Arrivé en France, j’ai pu constater en vraie grandeur la liberté dans laquelle vivaient les Français : par exemple, je pouvais aller dans n’importe quel kiosque à journaux pour acheter et lire n’importe quelle revue ; je pouvais marcher dans la rue sans être arrêté par les gendarmes, juste pour m’insulter ou me taper dessus ou bien m’embarquer en prison sans aucun jugement…
J’ai commencé donc à me saouler de lectures de toutes sortes : une vraie révolution dans ma petite tête de colonisé ! Alors forcément, j’ai tout de suite aimé ce pays.
Ajoutez à cela que la France m’a donné l’instruction au point de m’amener jusqu’en classe préparatoire aux grandes Écoles d’ingénieurs, niveau peu accessible à beaucoup d’autres Français de France…
Voilà ! Quand j’ai ensuite choisi la France pour y vivre, j’ai demandé et obtenu sans peine la nationalité française en 1977.

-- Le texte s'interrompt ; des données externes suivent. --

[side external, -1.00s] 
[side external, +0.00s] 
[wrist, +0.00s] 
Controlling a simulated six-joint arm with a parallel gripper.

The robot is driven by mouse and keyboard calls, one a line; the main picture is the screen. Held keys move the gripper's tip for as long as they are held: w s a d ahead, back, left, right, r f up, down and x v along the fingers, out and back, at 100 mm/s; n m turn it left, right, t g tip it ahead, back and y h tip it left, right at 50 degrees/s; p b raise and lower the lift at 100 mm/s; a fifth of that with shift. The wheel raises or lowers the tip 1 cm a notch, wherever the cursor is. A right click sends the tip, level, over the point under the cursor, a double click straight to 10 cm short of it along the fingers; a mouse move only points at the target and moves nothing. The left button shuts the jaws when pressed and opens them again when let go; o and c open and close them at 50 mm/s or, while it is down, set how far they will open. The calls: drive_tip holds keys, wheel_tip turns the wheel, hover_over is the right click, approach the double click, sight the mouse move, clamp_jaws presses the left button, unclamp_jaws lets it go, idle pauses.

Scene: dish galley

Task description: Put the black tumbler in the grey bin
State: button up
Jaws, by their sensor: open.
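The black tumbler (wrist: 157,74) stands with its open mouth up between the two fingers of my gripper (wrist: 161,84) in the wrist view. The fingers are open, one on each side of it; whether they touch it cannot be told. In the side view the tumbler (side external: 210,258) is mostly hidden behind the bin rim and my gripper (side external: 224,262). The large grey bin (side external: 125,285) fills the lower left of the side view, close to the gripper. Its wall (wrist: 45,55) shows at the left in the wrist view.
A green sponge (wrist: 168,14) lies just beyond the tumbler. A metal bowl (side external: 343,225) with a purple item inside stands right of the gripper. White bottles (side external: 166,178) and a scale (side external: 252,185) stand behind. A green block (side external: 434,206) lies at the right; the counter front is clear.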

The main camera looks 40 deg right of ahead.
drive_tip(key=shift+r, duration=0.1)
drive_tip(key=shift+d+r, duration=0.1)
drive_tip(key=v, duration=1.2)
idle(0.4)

VdH : Vous avez conçu Mémoires d’outre-haine comme un ensemble de « contes » donnant accès à votre « Musée des horreurs », à savoir les mots d’insultes racistes d’une violence inouïe reçus depuis que vous vous êtes engagé en politique, au début des années 1980. Qu’est-ce qui vous a enfin décidé à révéler au public l’existence de ces documents, si longtemps conservés ?
K.Y. : J’ai été élu maire de Saint-Coulitz en mars 1989. Pourtant Mémoires d’outre-haine n’a été publié qu’en mars 2021, soit exactement… trente-deux ans après!
En fait, j’ai d’abord pensé y répondre tout de suite. Puis après réflexion, il m’a semblé qu’une réponse rapide pouvait faire croire à mes correspondants qu’ils m’avaient touché « là où ça fait mal ». Je ne voulais pas leur donner ce plaisir, d’autant que c’est faux : ils m’ont toujours inspiré davantage la pitié que la colère.
J’ai bien fait d’attendre puisque d’autres courriers, encore plus nombreux, encore plus menaçants, encore plus injurieux, ont continué à arriver lorsque dans la foulée, j’étais nommé au gouvernement de la République !
En écrivant ce conte en 52 veillées à la mode de ma culture d’origine, j’ai voulu adresser à mes correspondants une réponse réfléchie, calme, sans violence mais avec une certaine fermeté et une certaine pudeur. Je souhaite vraiment que quelques-uns de mes correspondants lisent cette réponse et prennent un peu de leur temps pour réfléchir à ce qu’ils sont au regard de ce que sont tous les autres, ces autres qu’ils insultent sans même avoir pris l’élémentaire précaution de rencontrer, pour ne fût-ce que « palabrer ».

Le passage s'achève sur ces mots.